**TASK TO CARRY OUT**
Copy the listing below in full and skip every picture.

**GIVEN DATA**
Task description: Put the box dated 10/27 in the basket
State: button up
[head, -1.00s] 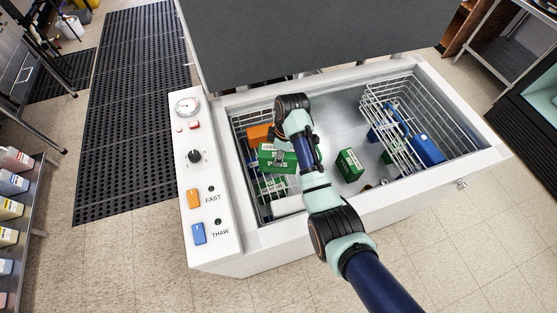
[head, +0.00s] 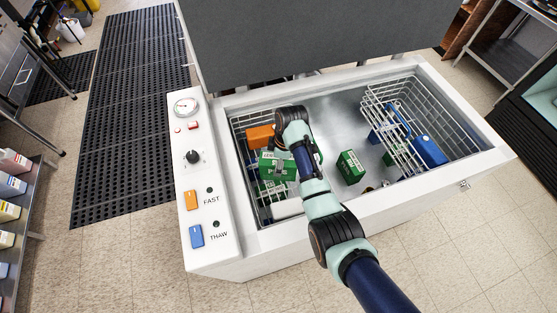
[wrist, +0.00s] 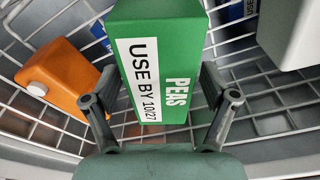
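The green peas box (wrist: 180,68) has a white label reading USE BY 10/27 in the wrist view. My gripper (wrist: 160,72) has its fingertips against the box's two sides, and the box is between them. In the head view the green box (head: 270,165) is under my gripper, over the left wire basket (head: 240,124) inside the white chest. The basket's wires (wrist: 65,120) show below the box in the wrist view. I cannot tell whether the box's underside touches anything.
An orange container (head: 260,137) is in the left basket, beside the box. Another green box (head: 350,167) stands on the chest floor. The right wire basket (head: 455,110) holds a blue container (head: 430,151). The chest's front wall (head: 400,197) and raised grey lid (head: 310,35) bound the space.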

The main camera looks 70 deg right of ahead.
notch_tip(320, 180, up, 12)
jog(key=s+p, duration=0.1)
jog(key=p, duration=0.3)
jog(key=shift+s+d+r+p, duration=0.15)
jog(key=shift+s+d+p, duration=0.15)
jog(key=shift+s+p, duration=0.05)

**TASK SOLUTION**
Task description: Put the box dated 10/27 in the basket
State: button up
[head, -1.00s] 
[head, +0.00s] 
[wrist, +0.00s] 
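The green peas box (wrist: 180,68) has a white label reading USE BY 10/27 in the wrist view. My gripper (wrist: 160,72) has its fingertips against the box's two sides, and the box is between them. In the head view the green box (head: 270,165) is under my gripper, over the left wire basket (head: 240,124) inside the white chest. The basket's wires (wrist: 65,120) show below the box in the wrist view. I cannot tell whether the box's underside touches anything.
An orange container (head: 260,137) is in the left basket, beside the box. Another green box (head: 350,167) stands on the chest floor. The right wire basket (head: 455,110) holds a blue container (head: 430,151). The chest's front wall (head: 400,197) and raised grey lid (head: 310,35) bound the space.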

The main camera looks 70 deg right of ahead.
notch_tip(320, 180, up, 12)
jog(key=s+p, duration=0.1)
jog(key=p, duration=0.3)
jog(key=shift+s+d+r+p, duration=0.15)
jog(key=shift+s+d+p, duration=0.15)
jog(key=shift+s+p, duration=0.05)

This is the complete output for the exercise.